The Toronto Star has reported that the Washington Post is closing their Toronto bureau, but it’s not that simple. Post Foreign Editor David Hoffman tells FishbowlDC:
Canada is a very important story and we would be foolish to stop covering it. Can you look at the excellent work done by our current correspondent, Doug Struck, about global climate change? Would we want to just stop doing this kind of journalism? No, of course not. In fact, we are going to do more of it. One thing you will notice if you read Struck’s articles — which are not some kind of secret, but are open and published and available for free on our web site, washingtonpost.com — is that he has ranged over national borders in pursuit of the climate change story. He’s not confined to Canada because global warming does not stop at passport control. He goes out and sees and reports rather than sitting in an armchair in Toronto. He wrote about the impact of climate change in Peru. Last I checked, this was not in Canada. This is part of a trend toward more thematic, transnational journalism which we are proud of, and will deepen in the years ahead. It means we may indeed become more mobile and less fixed in our deployments.
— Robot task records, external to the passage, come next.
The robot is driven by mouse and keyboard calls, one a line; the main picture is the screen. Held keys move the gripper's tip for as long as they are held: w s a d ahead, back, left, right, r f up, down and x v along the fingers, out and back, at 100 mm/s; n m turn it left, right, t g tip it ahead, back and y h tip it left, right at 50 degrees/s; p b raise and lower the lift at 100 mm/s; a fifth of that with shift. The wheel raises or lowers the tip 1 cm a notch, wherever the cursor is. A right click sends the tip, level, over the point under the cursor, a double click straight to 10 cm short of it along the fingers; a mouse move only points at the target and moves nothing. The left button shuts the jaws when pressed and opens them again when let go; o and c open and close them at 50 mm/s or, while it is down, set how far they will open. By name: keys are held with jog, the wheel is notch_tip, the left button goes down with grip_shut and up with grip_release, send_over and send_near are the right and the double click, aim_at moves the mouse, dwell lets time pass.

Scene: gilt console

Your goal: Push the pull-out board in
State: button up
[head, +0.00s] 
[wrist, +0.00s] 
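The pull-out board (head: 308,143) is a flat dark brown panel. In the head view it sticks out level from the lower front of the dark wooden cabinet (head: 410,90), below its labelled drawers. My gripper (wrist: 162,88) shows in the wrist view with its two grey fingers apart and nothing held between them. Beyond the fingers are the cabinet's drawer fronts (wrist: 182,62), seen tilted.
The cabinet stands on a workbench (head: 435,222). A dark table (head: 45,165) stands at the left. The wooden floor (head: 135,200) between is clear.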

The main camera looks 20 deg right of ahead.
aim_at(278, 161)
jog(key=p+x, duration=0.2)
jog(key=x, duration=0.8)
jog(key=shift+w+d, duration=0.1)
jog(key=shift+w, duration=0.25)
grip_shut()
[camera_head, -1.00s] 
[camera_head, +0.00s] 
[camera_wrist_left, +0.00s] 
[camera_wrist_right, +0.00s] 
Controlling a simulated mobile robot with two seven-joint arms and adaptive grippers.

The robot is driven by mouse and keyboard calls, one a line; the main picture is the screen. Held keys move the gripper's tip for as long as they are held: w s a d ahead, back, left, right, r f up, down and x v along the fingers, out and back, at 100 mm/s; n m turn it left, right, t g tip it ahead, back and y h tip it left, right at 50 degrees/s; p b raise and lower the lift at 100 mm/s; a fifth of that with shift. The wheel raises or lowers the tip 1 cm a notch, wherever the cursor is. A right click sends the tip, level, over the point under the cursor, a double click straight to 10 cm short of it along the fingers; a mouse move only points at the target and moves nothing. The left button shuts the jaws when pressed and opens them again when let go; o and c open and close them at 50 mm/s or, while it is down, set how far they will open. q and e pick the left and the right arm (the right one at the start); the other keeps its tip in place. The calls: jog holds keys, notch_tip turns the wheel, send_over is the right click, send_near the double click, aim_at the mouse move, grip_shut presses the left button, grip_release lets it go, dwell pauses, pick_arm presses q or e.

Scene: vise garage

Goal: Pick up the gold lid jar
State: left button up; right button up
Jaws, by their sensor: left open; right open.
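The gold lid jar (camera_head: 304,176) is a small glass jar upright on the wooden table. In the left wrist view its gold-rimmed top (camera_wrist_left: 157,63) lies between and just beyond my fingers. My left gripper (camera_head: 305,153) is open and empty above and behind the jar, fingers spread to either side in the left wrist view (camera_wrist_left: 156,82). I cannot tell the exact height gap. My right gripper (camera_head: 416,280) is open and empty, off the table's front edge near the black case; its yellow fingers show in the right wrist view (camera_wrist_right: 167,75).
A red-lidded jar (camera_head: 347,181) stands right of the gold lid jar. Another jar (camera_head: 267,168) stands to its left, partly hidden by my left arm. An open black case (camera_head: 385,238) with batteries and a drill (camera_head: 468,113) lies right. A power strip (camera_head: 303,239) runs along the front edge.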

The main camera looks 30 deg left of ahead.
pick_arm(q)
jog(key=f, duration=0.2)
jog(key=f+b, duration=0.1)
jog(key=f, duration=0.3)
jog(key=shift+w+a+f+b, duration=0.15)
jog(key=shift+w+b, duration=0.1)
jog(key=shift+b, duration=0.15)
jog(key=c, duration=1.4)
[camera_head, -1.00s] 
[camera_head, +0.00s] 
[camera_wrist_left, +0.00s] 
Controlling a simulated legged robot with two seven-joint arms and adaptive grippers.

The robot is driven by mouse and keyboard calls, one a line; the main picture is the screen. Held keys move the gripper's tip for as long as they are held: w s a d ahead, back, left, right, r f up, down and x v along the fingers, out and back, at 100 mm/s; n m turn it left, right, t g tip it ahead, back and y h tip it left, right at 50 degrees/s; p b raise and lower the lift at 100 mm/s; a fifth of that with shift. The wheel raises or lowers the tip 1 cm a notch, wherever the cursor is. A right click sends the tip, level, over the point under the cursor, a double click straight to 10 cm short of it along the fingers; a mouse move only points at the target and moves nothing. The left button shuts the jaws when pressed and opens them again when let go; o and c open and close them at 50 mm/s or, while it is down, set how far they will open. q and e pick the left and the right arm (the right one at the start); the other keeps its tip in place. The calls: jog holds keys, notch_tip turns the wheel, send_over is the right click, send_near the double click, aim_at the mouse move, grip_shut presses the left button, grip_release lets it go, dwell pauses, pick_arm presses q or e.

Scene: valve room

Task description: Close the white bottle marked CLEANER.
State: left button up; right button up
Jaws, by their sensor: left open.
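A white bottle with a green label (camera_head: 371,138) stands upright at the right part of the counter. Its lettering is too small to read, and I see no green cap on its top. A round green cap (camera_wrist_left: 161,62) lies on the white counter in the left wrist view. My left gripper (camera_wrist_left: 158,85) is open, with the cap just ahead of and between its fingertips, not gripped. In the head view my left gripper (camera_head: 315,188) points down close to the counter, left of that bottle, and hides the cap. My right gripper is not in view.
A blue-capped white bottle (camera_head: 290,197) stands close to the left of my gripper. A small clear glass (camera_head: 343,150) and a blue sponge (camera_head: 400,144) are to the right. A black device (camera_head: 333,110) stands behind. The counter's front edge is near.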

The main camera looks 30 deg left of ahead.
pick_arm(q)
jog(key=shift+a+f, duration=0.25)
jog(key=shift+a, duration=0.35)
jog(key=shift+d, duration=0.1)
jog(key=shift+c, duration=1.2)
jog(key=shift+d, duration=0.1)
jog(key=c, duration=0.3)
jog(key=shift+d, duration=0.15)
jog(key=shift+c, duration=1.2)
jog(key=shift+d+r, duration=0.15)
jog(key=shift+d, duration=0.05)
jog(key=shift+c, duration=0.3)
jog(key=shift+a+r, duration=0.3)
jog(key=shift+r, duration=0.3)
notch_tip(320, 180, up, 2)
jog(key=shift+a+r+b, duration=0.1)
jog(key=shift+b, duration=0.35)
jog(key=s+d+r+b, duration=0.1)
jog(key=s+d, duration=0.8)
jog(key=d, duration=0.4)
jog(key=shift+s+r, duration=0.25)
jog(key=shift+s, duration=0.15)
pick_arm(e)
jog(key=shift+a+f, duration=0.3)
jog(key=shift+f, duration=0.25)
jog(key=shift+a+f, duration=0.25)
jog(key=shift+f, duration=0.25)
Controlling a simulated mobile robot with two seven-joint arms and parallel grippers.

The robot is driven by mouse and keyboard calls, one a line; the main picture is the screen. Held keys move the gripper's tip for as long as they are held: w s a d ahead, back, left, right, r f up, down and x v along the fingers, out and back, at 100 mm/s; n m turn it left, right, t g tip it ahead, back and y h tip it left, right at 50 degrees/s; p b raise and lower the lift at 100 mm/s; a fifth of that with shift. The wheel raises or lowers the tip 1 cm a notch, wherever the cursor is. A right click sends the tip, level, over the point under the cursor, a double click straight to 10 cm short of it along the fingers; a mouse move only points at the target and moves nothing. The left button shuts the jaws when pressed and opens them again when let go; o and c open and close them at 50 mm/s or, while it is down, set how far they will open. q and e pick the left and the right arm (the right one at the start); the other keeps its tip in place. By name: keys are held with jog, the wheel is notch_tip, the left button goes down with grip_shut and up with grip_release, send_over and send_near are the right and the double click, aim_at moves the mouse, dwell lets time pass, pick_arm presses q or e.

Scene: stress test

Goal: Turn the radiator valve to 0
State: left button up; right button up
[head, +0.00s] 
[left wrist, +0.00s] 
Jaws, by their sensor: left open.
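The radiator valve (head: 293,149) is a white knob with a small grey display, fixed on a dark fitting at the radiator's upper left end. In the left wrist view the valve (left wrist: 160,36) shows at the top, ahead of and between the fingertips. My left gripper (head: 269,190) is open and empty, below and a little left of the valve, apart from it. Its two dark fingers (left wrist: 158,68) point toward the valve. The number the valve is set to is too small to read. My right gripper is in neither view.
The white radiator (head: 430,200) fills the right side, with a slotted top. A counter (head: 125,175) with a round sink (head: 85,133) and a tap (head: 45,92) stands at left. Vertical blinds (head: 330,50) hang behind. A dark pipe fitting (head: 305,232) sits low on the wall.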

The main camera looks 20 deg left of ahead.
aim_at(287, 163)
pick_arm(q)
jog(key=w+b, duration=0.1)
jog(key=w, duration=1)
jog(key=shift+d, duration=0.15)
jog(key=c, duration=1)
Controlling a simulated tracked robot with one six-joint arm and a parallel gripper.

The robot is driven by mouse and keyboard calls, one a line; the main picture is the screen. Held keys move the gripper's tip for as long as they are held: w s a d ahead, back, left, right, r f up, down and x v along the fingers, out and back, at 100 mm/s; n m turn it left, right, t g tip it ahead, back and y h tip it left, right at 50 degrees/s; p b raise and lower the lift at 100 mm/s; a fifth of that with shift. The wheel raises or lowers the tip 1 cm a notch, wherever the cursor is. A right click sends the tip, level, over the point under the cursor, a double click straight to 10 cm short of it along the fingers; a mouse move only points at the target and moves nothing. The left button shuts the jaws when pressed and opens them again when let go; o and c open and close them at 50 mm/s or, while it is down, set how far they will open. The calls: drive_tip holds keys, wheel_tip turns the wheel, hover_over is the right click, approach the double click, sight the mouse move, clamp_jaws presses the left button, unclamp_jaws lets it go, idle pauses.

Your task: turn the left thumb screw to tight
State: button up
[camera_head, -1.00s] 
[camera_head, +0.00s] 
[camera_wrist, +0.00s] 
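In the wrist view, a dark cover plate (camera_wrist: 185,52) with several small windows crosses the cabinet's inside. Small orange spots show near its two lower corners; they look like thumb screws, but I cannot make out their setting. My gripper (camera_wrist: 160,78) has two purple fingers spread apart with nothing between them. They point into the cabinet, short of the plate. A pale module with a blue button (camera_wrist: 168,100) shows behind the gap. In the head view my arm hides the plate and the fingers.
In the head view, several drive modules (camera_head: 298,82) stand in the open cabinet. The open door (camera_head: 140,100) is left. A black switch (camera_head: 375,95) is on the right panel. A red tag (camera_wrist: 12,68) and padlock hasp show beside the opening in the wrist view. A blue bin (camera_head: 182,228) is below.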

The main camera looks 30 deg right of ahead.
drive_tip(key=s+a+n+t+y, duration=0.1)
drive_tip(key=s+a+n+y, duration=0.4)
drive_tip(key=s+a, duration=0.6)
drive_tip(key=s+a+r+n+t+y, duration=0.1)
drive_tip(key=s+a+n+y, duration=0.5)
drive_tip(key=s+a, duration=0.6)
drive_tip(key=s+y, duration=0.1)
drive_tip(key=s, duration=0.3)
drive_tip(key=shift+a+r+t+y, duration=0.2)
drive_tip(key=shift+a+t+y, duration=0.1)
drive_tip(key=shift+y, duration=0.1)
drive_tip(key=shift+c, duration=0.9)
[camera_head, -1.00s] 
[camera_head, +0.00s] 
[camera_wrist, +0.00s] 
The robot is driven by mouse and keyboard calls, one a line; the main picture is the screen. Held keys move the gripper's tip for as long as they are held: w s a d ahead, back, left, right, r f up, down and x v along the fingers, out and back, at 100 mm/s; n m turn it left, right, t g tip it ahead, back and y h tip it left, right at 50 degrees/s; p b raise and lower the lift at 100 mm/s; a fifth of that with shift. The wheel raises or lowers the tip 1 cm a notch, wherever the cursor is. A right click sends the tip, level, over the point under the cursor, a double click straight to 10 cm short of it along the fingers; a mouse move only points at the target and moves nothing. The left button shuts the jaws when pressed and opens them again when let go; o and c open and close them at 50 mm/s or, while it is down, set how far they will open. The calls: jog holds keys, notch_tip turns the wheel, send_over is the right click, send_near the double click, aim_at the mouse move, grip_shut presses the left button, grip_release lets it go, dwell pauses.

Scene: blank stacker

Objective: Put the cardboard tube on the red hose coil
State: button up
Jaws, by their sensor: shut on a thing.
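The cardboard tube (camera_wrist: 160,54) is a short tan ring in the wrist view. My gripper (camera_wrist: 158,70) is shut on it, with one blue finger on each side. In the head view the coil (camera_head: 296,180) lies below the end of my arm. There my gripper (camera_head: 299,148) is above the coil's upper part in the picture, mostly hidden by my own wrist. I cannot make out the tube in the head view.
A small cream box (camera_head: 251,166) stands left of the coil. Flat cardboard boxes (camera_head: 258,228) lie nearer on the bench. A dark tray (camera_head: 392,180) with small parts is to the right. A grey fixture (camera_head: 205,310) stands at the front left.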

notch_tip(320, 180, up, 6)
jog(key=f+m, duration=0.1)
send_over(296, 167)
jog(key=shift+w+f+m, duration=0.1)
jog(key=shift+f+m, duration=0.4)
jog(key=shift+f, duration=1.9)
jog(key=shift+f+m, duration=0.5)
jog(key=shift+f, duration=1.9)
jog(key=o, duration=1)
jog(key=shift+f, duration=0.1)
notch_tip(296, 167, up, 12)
Instead of a bureau in a fixed place, we may invest more heavily in new tools that fit the task — a laptop and a wireless card, a satellite phone, etc. We may do whole projects about a country, a place, or a theme without requiring a bricks-and-mortar bureau. For example, we recently carried a front page story about religion in Albania. Do we have a bureau in Albania? No. This is only the start of an effort to bring to our readers the world as it really exists — more globalized, more transnational and more fluid.
When Struck’s tour is over this summer, the bureau will be open; not forever, but for a while. This is not uncommon, we often leave bureaus open and juggle people around the world. Our resources are limited. However, as I said before, we intend to continue covering Canada.